- _WORK INSTRUCTIONS_:
Return the lines from the one that contains "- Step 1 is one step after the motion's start" through the one that contains "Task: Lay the", both included, exactly as written and with nothing added.

- _INPUT FOR THIS TASK_:
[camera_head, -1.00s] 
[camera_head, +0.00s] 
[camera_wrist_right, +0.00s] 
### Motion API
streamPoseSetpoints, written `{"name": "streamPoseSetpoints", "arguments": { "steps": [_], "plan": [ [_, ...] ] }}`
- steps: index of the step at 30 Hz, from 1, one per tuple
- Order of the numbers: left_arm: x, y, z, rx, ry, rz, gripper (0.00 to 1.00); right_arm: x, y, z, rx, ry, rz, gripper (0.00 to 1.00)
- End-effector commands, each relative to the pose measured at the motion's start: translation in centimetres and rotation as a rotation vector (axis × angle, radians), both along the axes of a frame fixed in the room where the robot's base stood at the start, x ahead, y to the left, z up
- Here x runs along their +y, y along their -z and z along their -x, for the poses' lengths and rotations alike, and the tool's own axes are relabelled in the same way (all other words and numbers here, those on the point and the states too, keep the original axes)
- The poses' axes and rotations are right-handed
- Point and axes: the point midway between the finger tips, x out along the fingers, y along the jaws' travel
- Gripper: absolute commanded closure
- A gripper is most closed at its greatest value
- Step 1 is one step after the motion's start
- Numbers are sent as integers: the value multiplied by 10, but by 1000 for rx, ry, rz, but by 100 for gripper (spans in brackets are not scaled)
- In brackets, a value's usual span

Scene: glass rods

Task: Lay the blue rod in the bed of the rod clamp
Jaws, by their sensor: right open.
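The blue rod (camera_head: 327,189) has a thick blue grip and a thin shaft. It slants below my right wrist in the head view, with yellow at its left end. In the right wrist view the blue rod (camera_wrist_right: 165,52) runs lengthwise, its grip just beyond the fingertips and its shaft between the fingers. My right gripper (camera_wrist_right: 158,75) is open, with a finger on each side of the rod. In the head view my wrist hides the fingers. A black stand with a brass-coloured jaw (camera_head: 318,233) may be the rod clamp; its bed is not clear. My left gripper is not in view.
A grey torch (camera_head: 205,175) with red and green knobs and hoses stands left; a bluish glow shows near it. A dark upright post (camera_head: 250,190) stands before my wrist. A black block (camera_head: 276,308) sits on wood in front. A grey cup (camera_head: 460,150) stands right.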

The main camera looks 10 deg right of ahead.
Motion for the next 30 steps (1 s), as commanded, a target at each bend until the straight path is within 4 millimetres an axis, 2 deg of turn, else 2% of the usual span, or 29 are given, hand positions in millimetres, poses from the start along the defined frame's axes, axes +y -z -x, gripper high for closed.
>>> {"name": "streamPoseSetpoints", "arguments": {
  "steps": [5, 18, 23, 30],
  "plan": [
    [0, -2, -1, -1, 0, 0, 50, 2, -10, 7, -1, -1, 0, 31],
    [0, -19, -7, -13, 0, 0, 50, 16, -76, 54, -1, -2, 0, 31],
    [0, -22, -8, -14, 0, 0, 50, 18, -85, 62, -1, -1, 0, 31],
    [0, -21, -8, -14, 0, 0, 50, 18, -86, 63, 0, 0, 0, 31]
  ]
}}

--

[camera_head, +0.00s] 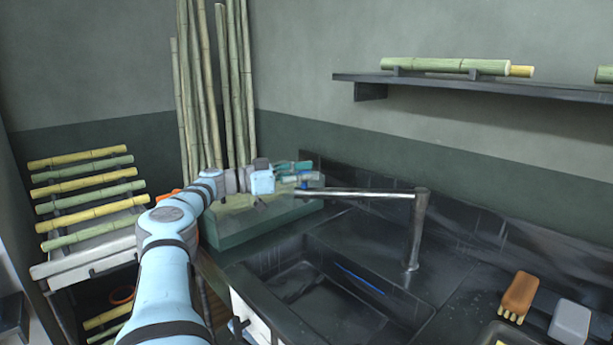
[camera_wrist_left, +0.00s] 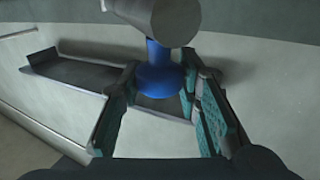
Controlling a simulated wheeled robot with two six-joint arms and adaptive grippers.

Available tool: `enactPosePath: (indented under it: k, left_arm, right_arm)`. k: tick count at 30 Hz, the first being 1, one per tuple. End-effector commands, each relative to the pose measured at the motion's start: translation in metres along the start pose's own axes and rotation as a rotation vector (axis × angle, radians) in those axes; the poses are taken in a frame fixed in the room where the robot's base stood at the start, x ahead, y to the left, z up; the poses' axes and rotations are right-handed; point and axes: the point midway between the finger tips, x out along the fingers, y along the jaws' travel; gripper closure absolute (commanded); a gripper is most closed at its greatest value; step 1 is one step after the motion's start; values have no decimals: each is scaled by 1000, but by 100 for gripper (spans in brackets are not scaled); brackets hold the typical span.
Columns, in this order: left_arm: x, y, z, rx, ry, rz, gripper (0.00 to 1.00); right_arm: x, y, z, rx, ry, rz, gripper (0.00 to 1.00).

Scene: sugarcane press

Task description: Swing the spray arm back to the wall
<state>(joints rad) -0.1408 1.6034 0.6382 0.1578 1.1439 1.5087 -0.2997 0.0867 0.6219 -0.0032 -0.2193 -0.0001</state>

* * *

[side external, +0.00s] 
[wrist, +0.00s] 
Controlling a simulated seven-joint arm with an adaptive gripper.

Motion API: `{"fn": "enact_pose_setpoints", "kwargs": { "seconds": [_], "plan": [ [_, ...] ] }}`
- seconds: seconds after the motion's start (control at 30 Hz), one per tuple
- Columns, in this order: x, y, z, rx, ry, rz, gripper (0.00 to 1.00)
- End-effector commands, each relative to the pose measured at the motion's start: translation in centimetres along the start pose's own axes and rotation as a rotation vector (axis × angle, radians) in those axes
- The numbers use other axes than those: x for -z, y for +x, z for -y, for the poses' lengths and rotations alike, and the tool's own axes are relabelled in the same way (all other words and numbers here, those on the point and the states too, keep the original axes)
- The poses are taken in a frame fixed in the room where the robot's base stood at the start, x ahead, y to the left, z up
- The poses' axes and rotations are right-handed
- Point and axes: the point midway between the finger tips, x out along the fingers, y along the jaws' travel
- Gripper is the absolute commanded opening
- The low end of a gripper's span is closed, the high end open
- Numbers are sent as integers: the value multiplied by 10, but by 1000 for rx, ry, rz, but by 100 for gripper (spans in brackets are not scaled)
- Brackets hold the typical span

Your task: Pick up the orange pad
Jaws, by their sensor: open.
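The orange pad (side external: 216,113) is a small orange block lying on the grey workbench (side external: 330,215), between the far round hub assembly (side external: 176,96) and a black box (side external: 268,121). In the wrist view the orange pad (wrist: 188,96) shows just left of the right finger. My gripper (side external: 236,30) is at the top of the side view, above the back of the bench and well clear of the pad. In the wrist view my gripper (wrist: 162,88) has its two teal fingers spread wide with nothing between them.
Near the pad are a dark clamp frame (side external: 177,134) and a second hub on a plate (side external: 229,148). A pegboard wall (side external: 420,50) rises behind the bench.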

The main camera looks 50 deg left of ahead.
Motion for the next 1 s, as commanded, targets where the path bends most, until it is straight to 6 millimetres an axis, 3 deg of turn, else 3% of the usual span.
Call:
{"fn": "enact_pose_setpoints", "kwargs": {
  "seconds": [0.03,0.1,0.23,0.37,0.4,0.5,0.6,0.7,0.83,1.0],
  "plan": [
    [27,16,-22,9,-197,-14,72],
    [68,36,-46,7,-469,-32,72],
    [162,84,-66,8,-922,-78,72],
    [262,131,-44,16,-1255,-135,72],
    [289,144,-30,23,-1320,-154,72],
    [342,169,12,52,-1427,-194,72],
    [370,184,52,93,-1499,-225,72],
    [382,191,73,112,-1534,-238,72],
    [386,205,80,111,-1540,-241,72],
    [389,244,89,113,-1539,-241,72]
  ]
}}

- _CORRECT ANSWER_:
- Step 1 is one step after the motion's start
- Numbers are sent as integers: the value multiplied by 10, but by 1000 for rx, ry, rz, but by 100 for gripper (spans in brackets are not scaled)
- In brackets, a value's usual span

Scene: glass rods

Task: Lay the blue rod in the bed of the rod clamp

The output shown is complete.